Tuesday, August 16, 2011

Silver Liight, Golden Water

One last camping trip to close out the summer.

This time we spent two nights under a
gibbous moon and















two days sounding out the golden waters of the Wallowa River. I managed to slip away downstream to do some fly fishing.
I haven't done much fishing in recent times so the electric jolt of a 12 inch rainbow hitting my line and then cresting beyond the river's surface was almost more fun than I had remembered.

Beth fixed them up and we ate like royalty.


Beth took paints and brushes down to the river bank and Tess and Colm
painted rocks with strange symbols almost like runes and hid them as buried treasure. Their minds are currently in the thrall of wizardry and swarming in their imagination is the notion that even the strangest stories might well be true.

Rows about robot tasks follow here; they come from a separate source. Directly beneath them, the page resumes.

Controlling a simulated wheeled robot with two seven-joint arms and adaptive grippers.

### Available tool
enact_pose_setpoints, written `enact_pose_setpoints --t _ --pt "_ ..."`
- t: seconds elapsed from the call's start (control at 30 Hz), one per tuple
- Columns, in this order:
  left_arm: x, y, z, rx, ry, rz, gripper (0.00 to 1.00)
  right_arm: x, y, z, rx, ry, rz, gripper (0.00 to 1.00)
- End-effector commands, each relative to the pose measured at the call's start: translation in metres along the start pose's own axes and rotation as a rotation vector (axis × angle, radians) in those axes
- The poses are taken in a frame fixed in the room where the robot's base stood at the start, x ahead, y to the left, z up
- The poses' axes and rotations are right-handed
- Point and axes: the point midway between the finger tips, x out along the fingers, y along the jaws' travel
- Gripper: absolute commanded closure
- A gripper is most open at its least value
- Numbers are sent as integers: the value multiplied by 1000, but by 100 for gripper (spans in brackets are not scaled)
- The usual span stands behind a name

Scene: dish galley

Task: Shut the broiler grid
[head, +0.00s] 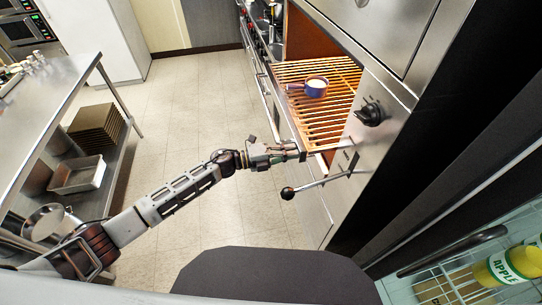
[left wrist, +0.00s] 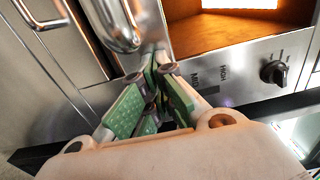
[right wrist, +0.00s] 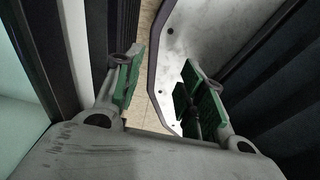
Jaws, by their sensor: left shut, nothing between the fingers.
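The broiler grid (head: 318,118) is a slatted rack glowing orange in the head view, standing out from the steel broiler front. A small blue pan with a pale inside (head: 316,87) sits on its slats. My left gripper (head: 299,151) is shut and empty at the near front corner of the grid; I cannot tell whether it touches. In the left wrist view its fingertips (left wrist: 160,72) are together beside a shiny rounded metal part. My right gripper is out of the head view; in the right wrist view (right wrist: 160,78) its fingers are apart with nothing between them.
A lever with a black ball end (head: 288,193) sticks out below my left gripper. A black knob (head: 371,114) is on the broiler panel. A steel table (head: 60,85) with trays beneath stands at left. The tiled floor between is clear.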

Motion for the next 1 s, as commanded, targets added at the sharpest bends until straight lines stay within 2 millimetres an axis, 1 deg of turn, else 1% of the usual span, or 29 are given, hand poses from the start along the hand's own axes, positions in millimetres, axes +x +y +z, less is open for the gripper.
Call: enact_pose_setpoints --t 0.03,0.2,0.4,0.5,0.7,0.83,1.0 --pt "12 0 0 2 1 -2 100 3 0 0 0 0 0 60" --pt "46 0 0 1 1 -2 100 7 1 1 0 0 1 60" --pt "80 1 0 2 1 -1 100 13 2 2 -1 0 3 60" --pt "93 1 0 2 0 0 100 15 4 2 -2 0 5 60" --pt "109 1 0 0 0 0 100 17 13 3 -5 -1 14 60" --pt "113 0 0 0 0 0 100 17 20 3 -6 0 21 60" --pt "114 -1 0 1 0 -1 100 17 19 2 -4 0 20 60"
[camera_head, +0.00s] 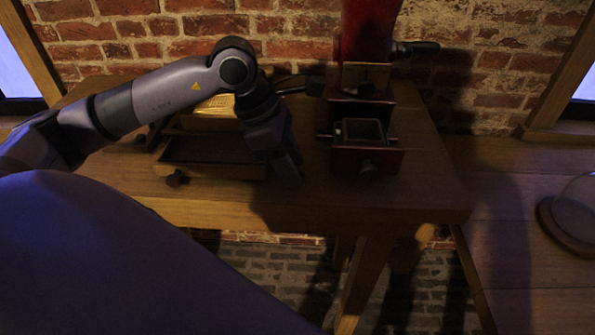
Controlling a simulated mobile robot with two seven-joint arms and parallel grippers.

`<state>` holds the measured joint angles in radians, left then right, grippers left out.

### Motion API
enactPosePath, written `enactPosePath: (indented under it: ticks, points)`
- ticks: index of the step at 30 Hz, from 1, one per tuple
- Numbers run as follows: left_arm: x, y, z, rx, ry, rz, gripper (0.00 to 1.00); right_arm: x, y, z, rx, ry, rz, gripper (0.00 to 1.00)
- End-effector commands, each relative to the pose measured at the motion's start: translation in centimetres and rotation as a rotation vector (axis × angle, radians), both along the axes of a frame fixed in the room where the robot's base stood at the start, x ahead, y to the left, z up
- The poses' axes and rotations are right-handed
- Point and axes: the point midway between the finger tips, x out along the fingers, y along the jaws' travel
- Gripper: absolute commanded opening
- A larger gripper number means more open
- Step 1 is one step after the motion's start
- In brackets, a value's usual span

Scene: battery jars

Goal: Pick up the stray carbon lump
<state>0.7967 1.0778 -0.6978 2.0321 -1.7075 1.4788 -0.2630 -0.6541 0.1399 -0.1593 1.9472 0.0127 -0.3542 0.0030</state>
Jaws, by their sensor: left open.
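My left arm comes in from the left and bends down over the wooden table (420,190). My left gripper (288,176) points down at the tabletop, between a wooden box with an open drawer (215,172) and a dark red machine (367,162). It is open. Its fingers are dark and in shadow, and I cannot tell whether they touch the table. I cannot make out the carbon lump; the gripper or the shadow may hide it. My right gripper is not in view.
The red machine has a small open-topped drawer at its front, close right of my left gripper. A brick wall (480,50) stands behind the table. A glass dome (577,208) on a round wooden base stands at far right. The table's right end is clear.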

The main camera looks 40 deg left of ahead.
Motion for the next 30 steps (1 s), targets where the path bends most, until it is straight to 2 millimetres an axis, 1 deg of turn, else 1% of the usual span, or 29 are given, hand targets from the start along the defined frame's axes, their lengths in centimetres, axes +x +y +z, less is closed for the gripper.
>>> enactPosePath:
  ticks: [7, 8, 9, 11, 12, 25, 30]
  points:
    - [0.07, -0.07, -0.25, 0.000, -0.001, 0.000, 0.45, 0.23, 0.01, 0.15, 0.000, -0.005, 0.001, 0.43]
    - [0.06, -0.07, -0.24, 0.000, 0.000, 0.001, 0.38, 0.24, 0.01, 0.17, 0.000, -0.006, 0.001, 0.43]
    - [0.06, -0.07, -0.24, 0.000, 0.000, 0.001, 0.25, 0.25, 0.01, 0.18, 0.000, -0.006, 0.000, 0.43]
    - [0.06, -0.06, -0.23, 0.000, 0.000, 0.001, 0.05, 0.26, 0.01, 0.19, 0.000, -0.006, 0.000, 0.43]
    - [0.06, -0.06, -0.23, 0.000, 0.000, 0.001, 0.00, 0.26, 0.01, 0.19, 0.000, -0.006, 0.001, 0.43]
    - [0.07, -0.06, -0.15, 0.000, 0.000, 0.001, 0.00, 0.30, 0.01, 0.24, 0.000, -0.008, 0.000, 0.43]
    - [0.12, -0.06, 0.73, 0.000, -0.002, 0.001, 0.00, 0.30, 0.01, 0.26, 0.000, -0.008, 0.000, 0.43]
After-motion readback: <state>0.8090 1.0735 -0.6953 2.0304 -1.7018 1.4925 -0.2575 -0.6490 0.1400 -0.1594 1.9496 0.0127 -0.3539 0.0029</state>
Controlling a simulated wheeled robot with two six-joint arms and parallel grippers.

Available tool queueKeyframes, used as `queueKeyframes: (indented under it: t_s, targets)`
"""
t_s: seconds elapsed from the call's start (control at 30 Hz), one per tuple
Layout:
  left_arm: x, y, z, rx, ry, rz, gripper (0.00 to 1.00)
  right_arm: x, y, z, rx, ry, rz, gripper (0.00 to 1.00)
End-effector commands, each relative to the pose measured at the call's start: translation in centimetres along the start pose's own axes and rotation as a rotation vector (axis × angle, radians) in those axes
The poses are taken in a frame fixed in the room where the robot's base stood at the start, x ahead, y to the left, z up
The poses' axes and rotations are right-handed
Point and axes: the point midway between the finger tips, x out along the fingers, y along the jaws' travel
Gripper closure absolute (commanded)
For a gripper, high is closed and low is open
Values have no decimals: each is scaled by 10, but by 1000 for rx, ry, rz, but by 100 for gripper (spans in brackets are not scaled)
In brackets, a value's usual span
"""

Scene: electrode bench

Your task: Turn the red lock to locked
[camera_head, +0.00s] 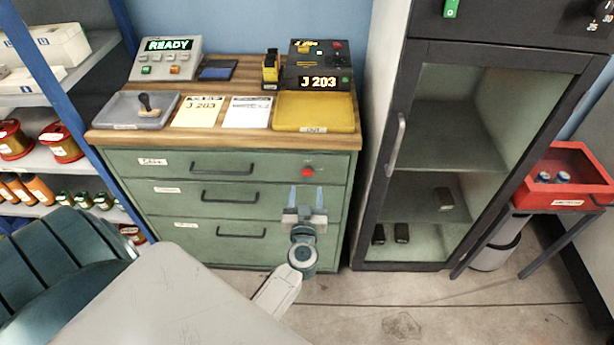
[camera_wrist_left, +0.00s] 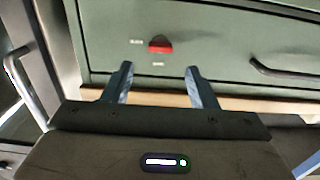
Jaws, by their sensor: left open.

Much of their reading and viewing (Harry Potter,
Calvin and Hobbes, Over Sea Under Stone, and Avatar: the Last Air Bender) has nourished this appetite for the fantastic,

but it is first and foremost the emblem of childhood. Beth and I feel so fortunate to witness its flowering before our eyes. A recent ransacking of Beth's childhood things unearthed a ouija board. Tess and Colm have since been peppering it with questions and have come by intelligence from the future that great things await each of them. In the meantime, while at camp Tess thought to ask the board if it would give them a thousand dollars. The next thing we knew both kids were exiting the tent trailer excitedly saying something about a trash can. They returned empty handed and sought clarification from Father Time (that is what the ouija board calls itself, they claim). Off again they ran, this time saying something about the "third trash can of a neighbor". Once more they returned empty handed and a little deflated. I said to Colm that it seemed pretty unlikely that a ouija board could find you a thousand dollars; if so, everyone would be doing it. Colm replied that some things that happen today have to become legends much later on. I didn't even want to contest that one. Wasn't it me who told them that very day that you can't catch a fish if you don't cast something out onto the water?


1 Comments:

Blogger NormDeploom said...

Nice.

Interesting question there at the end. How do you balance out two bits of wisdom? A lottery is a tax on the mathematically challenged but if you don't play you can't win.